◆ Written instruction ◆
Review the listing and copy each line that holds the word "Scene".

◆ Exercise input ◆
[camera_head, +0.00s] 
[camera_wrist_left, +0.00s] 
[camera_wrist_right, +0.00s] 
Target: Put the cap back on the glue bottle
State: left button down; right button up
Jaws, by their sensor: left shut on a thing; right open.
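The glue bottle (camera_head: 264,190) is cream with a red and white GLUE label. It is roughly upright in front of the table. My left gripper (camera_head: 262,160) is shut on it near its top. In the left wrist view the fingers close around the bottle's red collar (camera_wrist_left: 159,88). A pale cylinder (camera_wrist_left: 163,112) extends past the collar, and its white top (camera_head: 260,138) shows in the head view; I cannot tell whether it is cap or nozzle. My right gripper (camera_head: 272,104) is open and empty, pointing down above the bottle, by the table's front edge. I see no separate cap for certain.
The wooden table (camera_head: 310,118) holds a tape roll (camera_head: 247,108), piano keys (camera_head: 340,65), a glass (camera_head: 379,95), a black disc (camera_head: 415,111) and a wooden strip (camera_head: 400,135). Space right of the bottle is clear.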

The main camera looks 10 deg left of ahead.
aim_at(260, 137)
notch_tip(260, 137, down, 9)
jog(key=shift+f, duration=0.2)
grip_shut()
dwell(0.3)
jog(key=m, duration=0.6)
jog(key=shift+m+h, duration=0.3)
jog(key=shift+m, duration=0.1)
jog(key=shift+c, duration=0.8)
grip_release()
---
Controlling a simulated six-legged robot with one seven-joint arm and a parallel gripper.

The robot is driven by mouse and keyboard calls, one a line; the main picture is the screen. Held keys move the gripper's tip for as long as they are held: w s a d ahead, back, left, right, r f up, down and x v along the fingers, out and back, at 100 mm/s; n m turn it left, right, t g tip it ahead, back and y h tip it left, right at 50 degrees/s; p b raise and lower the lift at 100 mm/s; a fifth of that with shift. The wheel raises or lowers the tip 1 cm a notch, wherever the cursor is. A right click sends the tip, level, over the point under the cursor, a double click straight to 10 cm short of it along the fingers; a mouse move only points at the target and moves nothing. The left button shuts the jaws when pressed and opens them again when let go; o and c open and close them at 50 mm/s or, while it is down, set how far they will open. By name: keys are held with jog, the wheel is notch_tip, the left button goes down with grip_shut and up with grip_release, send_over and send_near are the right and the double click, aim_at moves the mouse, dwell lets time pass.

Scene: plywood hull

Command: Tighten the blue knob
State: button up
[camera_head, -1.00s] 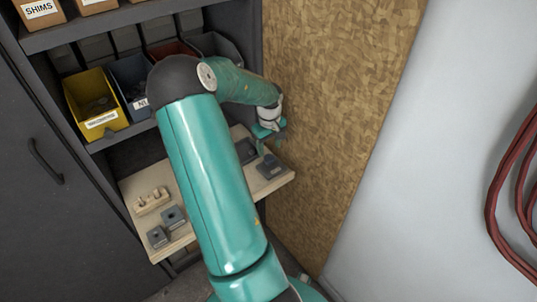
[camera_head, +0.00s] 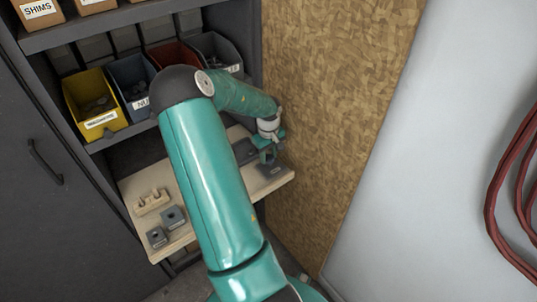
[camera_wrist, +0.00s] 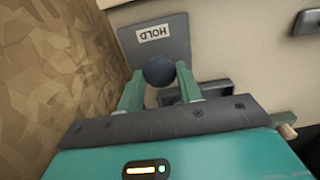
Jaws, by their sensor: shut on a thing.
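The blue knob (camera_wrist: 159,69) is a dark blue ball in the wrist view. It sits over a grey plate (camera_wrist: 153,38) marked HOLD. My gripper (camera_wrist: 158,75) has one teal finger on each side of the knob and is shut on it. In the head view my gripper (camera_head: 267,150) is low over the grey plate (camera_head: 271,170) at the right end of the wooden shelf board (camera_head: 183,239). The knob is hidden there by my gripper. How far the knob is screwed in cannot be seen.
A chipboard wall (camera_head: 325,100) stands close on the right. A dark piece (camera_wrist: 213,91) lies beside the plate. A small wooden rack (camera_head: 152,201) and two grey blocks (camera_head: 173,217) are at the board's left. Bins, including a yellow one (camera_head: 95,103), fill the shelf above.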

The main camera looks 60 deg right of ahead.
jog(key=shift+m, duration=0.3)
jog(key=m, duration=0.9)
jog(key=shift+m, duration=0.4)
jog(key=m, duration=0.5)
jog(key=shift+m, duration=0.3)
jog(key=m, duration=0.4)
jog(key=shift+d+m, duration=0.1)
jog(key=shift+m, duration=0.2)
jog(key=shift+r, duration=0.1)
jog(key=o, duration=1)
---
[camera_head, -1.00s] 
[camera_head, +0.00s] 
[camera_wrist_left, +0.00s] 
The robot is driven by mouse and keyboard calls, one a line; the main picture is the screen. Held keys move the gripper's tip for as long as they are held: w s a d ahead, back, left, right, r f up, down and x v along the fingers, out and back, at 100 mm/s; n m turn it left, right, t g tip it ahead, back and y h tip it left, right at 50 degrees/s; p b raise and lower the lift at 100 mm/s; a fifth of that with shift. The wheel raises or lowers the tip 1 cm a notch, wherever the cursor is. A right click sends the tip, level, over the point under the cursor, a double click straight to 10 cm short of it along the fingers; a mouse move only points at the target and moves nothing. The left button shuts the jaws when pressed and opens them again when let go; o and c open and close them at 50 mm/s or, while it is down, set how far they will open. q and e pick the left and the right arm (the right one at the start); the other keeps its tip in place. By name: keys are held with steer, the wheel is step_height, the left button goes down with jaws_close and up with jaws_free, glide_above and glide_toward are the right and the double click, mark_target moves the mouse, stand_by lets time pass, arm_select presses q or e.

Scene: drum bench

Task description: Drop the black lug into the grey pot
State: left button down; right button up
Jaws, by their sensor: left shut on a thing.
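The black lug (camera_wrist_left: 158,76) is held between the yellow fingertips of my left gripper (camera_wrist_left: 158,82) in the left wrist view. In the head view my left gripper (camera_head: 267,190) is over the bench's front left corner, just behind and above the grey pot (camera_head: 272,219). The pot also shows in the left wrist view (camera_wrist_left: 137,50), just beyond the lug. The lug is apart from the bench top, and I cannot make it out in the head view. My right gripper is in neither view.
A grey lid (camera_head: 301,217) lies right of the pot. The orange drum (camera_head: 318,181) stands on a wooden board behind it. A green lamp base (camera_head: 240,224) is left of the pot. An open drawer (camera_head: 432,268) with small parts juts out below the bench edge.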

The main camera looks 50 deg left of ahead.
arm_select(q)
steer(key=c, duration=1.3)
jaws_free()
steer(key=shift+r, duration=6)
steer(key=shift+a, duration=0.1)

◆ Answer to the problem ◆
Scene: plywood hull
Scene: drum bench

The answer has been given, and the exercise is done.